Suppose you owe Brown $10.00, and you owe Jones $5.00.

Then suppose Brown owes you $5.00, and owes Jones $4.00.

Then suppose Jones owes you $3.00, and owes Brown $5.00.

Now, instead of each of you going around to two other places, you three meet in a certain conveniently located room to square, or clear up, accounts. This saves time and steps. A clerk is in this room to do the sums for you.

With a little addition and subtraction he has the following:

You owe Brown and Jones together$15.00
Brown and Jones together owe you 8.00
Therefore, you owe Brown and Jones together$7.00
You and Jones together owe Brown$15.00
Brown owes you and Jones together 9.00
Therefore, you and Jones together owe Brown$6.00
You and Brown together owe Jones$9.00
Jones owes you and Brown together 8.00
Therefore, you and Brown together owe Jones$1.00

The clerk then announces that you owe $7.00 here; Mr. Brown is entitled to receive $6.00, and Mr. Jones is entitled to $1.00. Then he gives Mr. Brown an order on you for $6.00, and Mr. Jones an order for $1.00. Nothing complex about this if you know how to add and subtract.

Now just substitute for your name, the First National Bank; for Brown's, the Second National Bank; for Jones', the Third National Bank. Then put the figures up into the thousands or hundreds of thousands of dollars in place of the small ones given above. Then name the room where you met, the Clearing House, and call the clerk who did the sums, the Clearing House Manager. Then call the orders he has given, the Clearing House Manager's checks. No matter how many banks in any one city, or how large the figures, this simple method of settling is in operation daily.

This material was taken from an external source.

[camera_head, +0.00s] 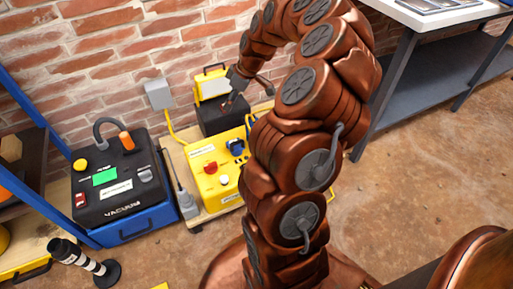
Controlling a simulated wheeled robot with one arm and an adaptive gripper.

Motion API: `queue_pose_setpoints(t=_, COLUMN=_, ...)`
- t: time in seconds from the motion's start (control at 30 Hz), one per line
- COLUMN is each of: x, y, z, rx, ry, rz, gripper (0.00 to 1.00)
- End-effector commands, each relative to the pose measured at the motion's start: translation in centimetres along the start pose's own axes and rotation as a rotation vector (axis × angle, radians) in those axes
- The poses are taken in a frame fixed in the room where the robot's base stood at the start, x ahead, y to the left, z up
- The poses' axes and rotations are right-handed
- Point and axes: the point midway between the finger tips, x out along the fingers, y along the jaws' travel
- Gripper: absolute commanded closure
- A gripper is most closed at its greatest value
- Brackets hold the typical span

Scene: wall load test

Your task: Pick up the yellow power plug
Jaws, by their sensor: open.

Say there are twenty banks in your city. Your bank receives through the mails, and from its local depositors, numbers of checks on the other nineteen banks in the same town. The clerk, who goes to the Clearing House, and his assistants, assort these checks into nineteen different piles. Each bank goes by a number at the Clearing House. Then these checks are stamped on the back about like this—"Paid through the —— Clearing House"; then follows the date, and name, and number of the bank which sends them. These nineteen piles of checks are added up into nineteen different totals; the checks on each bank being kept in separate bundles. The nineteen totals are added into one grand total. The clerk then starts for the Clearing House with nineteen bundles of checks; and a sheet which shows how much his bank has against each of the other banks; and the grand total it has against all the other banks combined. Therefore, at a certain hour, generally noon, on each day, twenty clerks, one from each bank, meet at the Clearing House. Each one takes his stand at his desk. When the manager taps the bell, every clerk makes the round of all the other desks, and leaves the bundle of checks he has against each bank with a slip showing the total amount of the package. When this is over, each desk has nineteen bundles of checks on it and nineteen slips showing the different totals.

Each clerk then adds up these nineteen totals, and the grand total resulting shows what all the other banks have against his bank. He then reports two amounts to the Manager of the Clearing House,—the grand total of the checks he has brought in, and the grand total of the checks which have been brought in against him.